# Given problem
Can you write out all of the material below, word for word?
..........
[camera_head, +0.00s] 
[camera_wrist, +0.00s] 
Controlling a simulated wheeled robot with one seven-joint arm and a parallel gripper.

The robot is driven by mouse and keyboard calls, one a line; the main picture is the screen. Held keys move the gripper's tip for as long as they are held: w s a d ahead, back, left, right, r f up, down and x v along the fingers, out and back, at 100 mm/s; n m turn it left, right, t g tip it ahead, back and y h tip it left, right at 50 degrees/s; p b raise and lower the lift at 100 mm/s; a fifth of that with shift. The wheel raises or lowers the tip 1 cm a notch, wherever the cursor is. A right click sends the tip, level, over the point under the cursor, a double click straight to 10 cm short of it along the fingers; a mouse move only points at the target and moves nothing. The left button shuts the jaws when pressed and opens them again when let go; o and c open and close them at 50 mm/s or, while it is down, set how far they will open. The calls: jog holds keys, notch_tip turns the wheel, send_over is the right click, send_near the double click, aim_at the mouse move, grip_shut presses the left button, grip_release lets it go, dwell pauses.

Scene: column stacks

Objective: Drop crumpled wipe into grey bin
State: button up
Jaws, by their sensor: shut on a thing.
..........
# Task output
[camera_head, +0.00s] 
[camera_wrist, +0.00s] 
Controlling a simulated wheeled robot with one seven-joint arm and a parallel gripper.

The robot is driven by mouse and keyboard calls, one a line; the main picture is the screen. Held keys move the gripper's tip for as long as they are held: w s a d ahead, back, left, right, r f up, down and x v along the fingers, out and back, at 100 mm/s; n m turn it left, right, t g tip it ahead, back and y h tip it left, right at 50 degrees/s; p b raise and lower the lift at 100 mm/s; a fifth of that with shift. The wheel raises or lowers the tip 1 cm a notch, wherever the cursor is. A right click sends the tip, level, over the point under the cursor, a double click straight to 10 cm short of it along the fingers; a mouse move only points at the target and moves nothing. The left button shuts the jaws when pressed and opens them again when let go; o and c open and close them at 50 mm/s or, while it is down, set how far they will open. The calls: jog holds keys, notch_tip turns the wheel, send_over is the right click, send_near the double click, aim_at the mouse move, grip_shut presses the left button, grip_release lets it go, dwell pauses.

Scene: column stacks

Objective: Drop crumpled wipe into grey bin
State: button up
Jaws, by their sensor: shut on a thing.

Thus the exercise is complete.